Conclusions concerning exilic thought
As seen from this brief sampling of texts the exile was still a very powerful motif used in the literature of the Second Temple period, although the term exile can be misleading in that it no longer refers to the initial forced diaspora under the Babylonians, nor does it refer to Israel’s displacement from the land, rather what we see in these texts is that the idea of exile had evolved into a shorthand for the complex set of beliefs concerning Israel’s present plight and their continuing future restoration. Exile as non-restoration was a powerful set of ideas that were used in this period, even if they were never universally applied in any normative way. In the Judaism(s) of the Second Temple period we see that the ideas of exile/return (restoration) were used in multifarious ways to serve the ideological needs of the various communities in which they spoke to. If there was continuity in the use of the exile/return (restoration) in this period it was at the basic conceptual level, namely that the end should recapitulate the beginning (the Urzeit/Endzeit or protology/eschatology) pattern. But despite the wide variety of uses in this period it is evident that the basic thought structure was still used and still maintained currency with the various Jewish groups.

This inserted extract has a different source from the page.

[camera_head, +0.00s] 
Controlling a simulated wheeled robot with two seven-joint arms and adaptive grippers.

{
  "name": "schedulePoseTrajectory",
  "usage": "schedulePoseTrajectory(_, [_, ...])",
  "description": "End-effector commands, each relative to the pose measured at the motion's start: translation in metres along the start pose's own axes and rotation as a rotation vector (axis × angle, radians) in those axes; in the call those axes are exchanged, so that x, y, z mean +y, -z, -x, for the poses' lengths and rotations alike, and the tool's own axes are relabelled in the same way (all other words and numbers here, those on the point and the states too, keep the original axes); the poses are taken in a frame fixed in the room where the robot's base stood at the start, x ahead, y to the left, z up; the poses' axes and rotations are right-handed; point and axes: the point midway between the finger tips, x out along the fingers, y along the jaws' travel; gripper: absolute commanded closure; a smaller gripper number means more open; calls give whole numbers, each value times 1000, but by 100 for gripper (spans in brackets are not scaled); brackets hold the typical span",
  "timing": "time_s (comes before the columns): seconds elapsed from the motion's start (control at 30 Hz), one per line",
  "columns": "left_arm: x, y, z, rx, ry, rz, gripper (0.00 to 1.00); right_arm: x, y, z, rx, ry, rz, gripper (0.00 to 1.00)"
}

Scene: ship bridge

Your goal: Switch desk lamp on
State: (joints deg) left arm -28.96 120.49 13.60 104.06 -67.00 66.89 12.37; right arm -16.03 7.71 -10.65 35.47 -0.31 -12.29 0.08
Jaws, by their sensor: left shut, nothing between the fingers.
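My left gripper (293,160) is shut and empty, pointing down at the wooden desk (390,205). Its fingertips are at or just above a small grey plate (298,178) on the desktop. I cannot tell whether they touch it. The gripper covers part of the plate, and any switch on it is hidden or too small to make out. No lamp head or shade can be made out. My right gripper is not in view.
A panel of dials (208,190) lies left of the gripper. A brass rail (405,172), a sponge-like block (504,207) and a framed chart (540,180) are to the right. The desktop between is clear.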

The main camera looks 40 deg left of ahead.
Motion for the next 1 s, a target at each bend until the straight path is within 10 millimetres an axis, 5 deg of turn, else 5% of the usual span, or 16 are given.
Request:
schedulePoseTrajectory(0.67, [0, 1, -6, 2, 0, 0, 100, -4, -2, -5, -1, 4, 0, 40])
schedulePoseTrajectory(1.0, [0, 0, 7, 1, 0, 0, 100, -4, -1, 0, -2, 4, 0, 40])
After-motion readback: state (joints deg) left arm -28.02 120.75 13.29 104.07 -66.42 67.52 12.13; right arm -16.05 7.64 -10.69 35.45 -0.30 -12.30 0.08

 Steven M. Bryan, Jesus and Israel's Traditions of Judgement and Restoration (Cambridge: Cambridge University Press, 2002), 13; F. Gerald Downing, "Exile in Formative Judaism," in Making Sense in (and of) the First Christian Century, ed. F.Gerald Downing (JSNTSup 197; Sheffield: Sheffield Academic Press, 2000), 150; Klyne R. Snodgrass, "Reading and Overreading the Parables in Jesus and the Victory of God," in Jesus & the Restoration of Israel: A Critical Assessment of N.T. Wright's Jesus and the Victory of God, ed. Carey C. Newman (Downers Grove: InterVarsity Press, 1999), 62.
 E. P. Sanders, Jesus and Judaism (Philadelphia: Fortress Press, 1985), 87, refers to the exile and return motif as 'Jewish restoration eschatology,' yet cautions that the expectation of restoration is neither clear nor consistent in the textual corpus of the Second Temple period and therefore one cannot refer to an orthodox theology of hope. Thus in referring to a motif of exile and return, I am speaking of a narrative whose basic outline is clear; god will restore his covenant people as promised, this much is clear, even if the detailed plotline is developed in diverse ways in the surviving literature. The fact that Wright seems to describe the exile as a basic belief among all Judaism(s) has been the main criticism of his portrayal of the exile.
 Aune, "From the Idealized Past," 147.